GOAL – From the records below, copy out exactly the lines from the one containing "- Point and" to the one containing "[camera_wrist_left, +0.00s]", both included. Add nothing else.

Records of robot episodes –
----------------

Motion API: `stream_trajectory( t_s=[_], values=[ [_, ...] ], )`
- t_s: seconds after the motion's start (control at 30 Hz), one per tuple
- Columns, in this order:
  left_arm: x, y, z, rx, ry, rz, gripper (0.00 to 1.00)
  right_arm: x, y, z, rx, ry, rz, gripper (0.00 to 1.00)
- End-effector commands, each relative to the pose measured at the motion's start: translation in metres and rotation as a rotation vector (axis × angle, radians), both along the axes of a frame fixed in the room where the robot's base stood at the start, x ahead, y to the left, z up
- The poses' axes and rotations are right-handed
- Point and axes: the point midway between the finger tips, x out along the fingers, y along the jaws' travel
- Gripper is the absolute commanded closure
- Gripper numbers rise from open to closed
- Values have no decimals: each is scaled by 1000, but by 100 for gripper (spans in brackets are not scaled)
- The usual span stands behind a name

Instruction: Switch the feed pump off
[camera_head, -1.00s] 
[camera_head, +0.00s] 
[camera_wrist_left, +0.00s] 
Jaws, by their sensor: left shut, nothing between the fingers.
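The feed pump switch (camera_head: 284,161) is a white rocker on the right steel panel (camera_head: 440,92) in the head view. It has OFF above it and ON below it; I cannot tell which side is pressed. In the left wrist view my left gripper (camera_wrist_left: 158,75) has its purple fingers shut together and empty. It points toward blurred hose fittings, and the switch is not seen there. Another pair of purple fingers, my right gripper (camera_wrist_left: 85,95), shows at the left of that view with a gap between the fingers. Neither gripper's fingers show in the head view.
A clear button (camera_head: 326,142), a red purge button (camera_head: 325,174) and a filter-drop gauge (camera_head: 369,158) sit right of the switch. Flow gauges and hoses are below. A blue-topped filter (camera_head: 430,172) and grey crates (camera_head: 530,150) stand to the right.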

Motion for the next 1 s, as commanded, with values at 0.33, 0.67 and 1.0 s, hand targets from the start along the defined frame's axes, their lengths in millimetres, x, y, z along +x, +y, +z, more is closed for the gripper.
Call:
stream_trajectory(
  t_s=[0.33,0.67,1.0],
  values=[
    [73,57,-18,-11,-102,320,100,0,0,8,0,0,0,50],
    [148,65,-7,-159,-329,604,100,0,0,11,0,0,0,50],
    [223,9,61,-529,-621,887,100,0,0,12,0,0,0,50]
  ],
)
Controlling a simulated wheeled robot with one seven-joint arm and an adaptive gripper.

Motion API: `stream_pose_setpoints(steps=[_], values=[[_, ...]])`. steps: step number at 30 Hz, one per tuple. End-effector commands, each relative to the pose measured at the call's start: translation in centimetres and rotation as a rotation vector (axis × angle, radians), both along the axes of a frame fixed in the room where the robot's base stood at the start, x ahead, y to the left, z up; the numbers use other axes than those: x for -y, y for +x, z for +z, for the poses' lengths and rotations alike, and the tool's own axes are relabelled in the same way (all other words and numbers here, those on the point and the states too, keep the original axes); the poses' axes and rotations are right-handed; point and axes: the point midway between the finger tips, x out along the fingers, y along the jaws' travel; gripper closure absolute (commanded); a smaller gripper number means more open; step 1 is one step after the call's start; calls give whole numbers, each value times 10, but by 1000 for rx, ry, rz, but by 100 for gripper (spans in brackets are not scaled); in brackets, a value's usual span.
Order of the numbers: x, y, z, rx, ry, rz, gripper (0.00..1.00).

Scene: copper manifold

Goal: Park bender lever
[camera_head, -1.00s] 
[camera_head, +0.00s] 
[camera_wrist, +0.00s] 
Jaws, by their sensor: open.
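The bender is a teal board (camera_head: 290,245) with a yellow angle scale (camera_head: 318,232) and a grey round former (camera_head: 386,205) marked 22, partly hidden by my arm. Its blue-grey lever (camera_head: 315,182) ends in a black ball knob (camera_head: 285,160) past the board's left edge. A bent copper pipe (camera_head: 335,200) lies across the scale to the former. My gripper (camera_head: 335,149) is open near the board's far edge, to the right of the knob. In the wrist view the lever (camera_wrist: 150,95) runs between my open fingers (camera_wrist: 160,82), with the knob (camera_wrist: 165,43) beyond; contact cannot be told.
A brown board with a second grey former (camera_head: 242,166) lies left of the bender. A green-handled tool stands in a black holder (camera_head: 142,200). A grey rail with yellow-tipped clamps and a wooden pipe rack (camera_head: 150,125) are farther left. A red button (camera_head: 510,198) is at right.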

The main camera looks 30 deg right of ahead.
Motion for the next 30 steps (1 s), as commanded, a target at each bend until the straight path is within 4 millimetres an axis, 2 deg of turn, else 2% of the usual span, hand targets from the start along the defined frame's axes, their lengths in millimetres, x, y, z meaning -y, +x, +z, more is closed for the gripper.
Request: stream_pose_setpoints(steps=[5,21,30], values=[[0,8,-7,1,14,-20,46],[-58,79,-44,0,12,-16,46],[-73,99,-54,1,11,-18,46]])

----------------

SOLUTION FOR THIS TASK –
- Point and axes: the point midway between the finger tips, x out along the fingers, y along the jaws' travel
- Gripper is the absolute commanded closure
- Gripper numbers rise from open to closed
- Values have no decimals: each is scaled by 1000, but by 100 for gripper (spans in brackets are not scaled)
- The usual span stands behind a name

Instruction: Switch the feed pump off
[camera_head, -1.00s] 
[camera_head, +0.00s] 
[camera_wrist_left, +0.00s] 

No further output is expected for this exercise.